MERKEZİ İSTİHBARAT
Merkezi İstihbarat filminin yönetmen koltuğuna, 1975 Kaliforniya/ABD doğumlu ”Yakar Top (2004), Pittsburgh Sırları (2009) ve Bu Nasıl Aile (2013)” filmleri ile adını duyuran ve aynı zamanda filmin senaryosuna da imza atan Rawson Marshall Thurber oturmuş. Komedi yönetmeni olarak tanıdığımız Thurber, bu son filmi aksiyon-komedi ağırlıklı ”Merkezi İstihbarat” ile hayli iyi iş çıkarmış doğrusu. Ben filmi izlerken çok eğlendim. Birkaç gereksiz dialoglar içeren sahne hariç, aksiyon ve komediyi birbirine bağlayan sahneleri başarılı buldum. Filmi bu kadar izlenebilir, eğlenceli kılan ise ilk sahneden aldığınız elektriğin, temposu bozulmadan sona kadar devam etmesi. Filmin aksiyon yükünü Dwayne Johnson üstlenirken, komedi Kevin Hart’ın omuzlarına bırakılmış. Peki, bu ikili yükün altından kalkabilmiş mi? Bence evet.
Filmin, kısa bir özetini geçip sohbetimize devam edelim. Bob Stone(Dwayne Johnson) ve Calvin liseden mezun olmak üzere olan iki öğrencidir. Bob, hayli kilolu ve vasat bir öğrenci iken geleceğin dahi iş adamı olarak görülen Calvin, nam-ı diğer ”Altın Jet” okulun her konuda birincisidir. Mezuniyet günü Calvin, okul birincisi olarak konuşma yaparken Bob, arkadaşlarının hain planlarına kurban gider ve çırılçıplak salonun ortasına atılır. Aradan 20 yıl geçer. Geçmişin başarılı öğrencisi Calvin, sıradan bir muhasebeci olmuş ve sevdiği kızla evlenmiştir. Birgün Facebook üzerinden eski okul arkadaşı olduğunu belirten mesaj alır. Bu mesaj Bob’a aittir. İki arkadaş buluşurlar. Okul yıllarından beri Calvin (Altın Jet) hayranı olan Bob, müthiş bir değişime uğramıştır. Yapılı, kaslı bir CİA ajanı olmuştur ve gizli bir görevin peşindedir. Küresel güvenliği tehdit edebilecek çalıntı şifreleme kodlarını çalan Kara Porsuk’u bulmak için istemeden de olsa okul arkadaşı Calvin’i maceranın içine sürükler..
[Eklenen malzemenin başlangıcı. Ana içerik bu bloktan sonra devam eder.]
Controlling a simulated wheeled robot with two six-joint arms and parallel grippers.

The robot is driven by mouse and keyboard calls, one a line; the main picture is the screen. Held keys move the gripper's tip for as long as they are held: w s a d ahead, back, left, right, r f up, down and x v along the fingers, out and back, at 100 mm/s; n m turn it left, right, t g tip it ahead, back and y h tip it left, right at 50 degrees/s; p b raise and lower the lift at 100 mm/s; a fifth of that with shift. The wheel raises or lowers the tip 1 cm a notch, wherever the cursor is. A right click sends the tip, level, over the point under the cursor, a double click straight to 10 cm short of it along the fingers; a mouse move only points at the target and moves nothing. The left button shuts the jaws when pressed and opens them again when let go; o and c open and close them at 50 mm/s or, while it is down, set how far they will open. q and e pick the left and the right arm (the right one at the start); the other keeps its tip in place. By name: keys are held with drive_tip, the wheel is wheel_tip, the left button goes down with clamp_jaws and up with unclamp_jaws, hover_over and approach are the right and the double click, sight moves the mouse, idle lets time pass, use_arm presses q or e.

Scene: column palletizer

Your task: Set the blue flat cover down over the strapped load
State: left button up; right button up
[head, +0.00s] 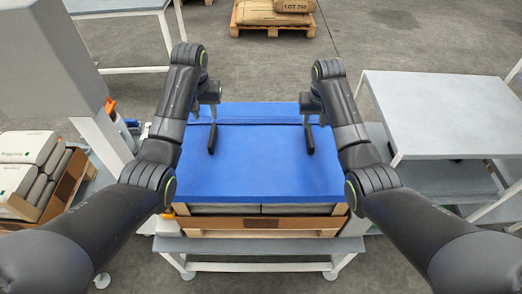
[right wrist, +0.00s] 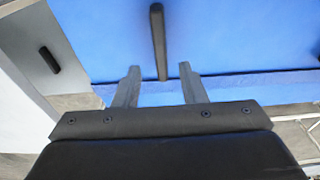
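The blue flat cover (head: 258,165) lies across the top of the strapped load (head: 230,210), whose grey sacks show under its front edge. I cannot see any straps. My left gripper (head: 212,115) is over the cover's far left part, by a dark bar (head: 211,140); its fingers are too small to read. My right gripper (head: 306,112) is over the far right part, by a second dark bar (head: 309,139). In the right wrist view my right gripper (right wrist: 162,78) has its fingers apart, with a dark bar (right wrist: 158,40) between them and gaps on both sides.
The load sits on a wooden pallet (head: 258,233) on a grey stand (head: 262,246). A grey table (head: 440,108) stands to the right. Stacked sacks (head: 25,147) stand at the left, and a pallet with brown sacks (head: 272,31) at the back. Floor behind the load is clear.

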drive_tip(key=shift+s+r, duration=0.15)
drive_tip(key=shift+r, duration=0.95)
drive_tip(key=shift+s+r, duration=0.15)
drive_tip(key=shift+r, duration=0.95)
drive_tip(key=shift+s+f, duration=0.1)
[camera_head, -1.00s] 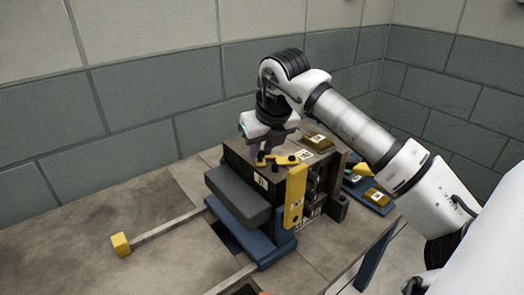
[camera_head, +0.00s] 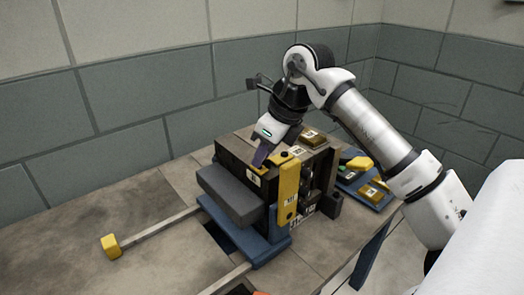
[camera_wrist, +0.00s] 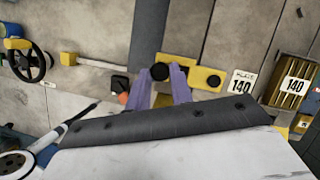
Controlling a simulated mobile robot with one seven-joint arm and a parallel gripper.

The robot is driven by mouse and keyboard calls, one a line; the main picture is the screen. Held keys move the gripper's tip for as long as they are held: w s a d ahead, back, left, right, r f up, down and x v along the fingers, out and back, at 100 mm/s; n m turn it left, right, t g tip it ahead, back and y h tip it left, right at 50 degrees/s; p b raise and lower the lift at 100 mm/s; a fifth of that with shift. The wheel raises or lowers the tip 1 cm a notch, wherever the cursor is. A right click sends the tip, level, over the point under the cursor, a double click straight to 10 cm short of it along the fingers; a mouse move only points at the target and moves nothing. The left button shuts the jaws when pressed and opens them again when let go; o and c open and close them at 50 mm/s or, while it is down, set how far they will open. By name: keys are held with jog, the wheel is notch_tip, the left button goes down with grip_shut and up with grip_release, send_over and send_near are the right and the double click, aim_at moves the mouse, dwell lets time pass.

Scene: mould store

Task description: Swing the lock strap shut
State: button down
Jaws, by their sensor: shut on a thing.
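The mould block (camera_head: 322,168) is a dark, boxy thing on a blue base. A black knob (camera_wrist: 160,72) sits by the fingers and another (camera_wrist: 213,80) at the strap's right end.
A grey slab (camera_head: 230,193) juts from the block's front above the blue base (camera_head: 262,247). A rail with a yellow end (camera_head: 111,246) reaches left across the bench. Brass plates lie on a blue tray (camera_head: 352,187) at right.

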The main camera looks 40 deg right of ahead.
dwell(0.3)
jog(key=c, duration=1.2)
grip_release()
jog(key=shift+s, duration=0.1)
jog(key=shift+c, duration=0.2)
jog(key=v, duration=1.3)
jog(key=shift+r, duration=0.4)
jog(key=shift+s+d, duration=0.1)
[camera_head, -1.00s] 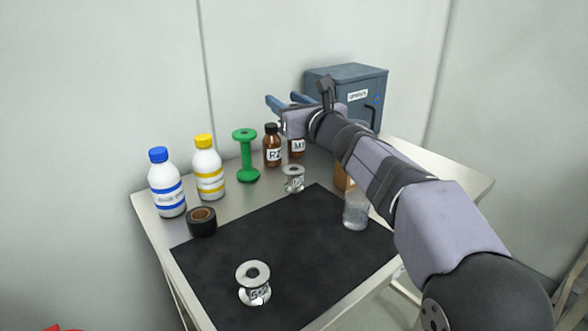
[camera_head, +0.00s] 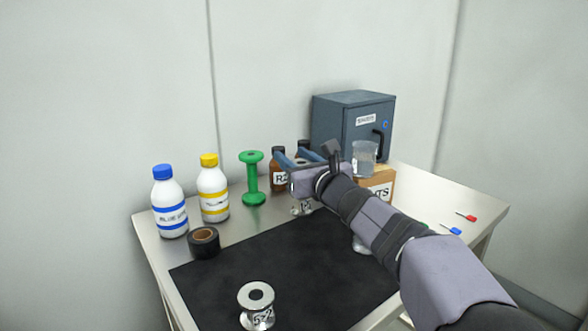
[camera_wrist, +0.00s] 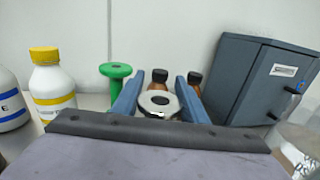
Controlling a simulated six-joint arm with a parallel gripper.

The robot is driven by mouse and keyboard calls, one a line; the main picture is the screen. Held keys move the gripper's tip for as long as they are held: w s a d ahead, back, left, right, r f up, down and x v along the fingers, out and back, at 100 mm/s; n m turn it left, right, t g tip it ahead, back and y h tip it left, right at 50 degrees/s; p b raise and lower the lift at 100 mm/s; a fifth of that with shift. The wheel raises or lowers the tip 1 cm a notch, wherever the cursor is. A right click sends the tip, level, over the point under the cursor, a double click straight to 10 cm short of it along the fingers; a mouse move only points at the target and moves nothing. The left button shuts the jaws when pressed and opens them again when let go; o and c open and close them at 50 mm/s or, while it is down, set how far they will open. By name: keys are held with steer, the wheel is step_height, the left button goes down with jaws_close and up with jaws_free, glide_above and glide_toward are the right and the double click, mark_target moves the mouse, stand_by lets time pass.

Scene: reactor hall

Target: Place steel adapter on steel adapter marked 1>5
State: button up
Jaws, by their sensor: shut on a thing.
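A steel adapter (camera_head: 301,208), a shiny spool shape with a dark label, stands at the back of the table, just behind the black mat. My gripper (camera_head: 290,160) is shut on it, with blue fingers on either side. In the wrist view, its flanged top with a dark centre hole (camera_wrist: 158,101) shows between the fingertips (camera_wrist: 160,95). Its label is partly hidden and I cannot read it surely. Another steel adapter (camera_head: 257,308) stands upright on the front of the mat, apart from my gripper. Its label seems to read 5>2.
Brown bottles (camera_head: 278,168) stand close behind my gripper, with a green spool (camera_head: 252,180), white bottles (camera_head: 214,190) and a black tape roll (camera_head: 204,243) to the left. The mat's middle (camera_head: 290,262) is clear.

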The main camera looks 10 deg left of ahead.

Merkezi İstihbarat’ın alt metininde, çocukken nasıl bir öğrenci olursanız olun yaşama atıldığınızda roller ve hayat şartları değişebilir, farklı yerlerde olabilirsiniz deniliyor. İki üç sahnede Hollywood yapımlarından ve ünlü artistlerin isimlerinden bahsedilerek onlara selam gönderilmiş ve seyircinin o filmlerle bağ kurması hedeflenmiş. Filmin kamerası, kurgusu ve oyunculukları ise tadındaydı. Sonda gösterilen bir hayli eğlenceli kamera arkası görüntüleri de çok lezzetli olmuş. Bu görüntülerden anlaşılıyor ki film ekibi ve oyuncular çok keyifli bir çalışma ortamı yaşamışlar.
Sözün özü: Haftanın oldukça keyifli ve seyri sıkıcı olmayan, sabun köpüğü kıvamında ki filminin her kesimden izleyici tarafından beğenileceğini düşünüyor ve bu nedenle kaçırmamanızı tavsiye ediyorum. İyi seyirler.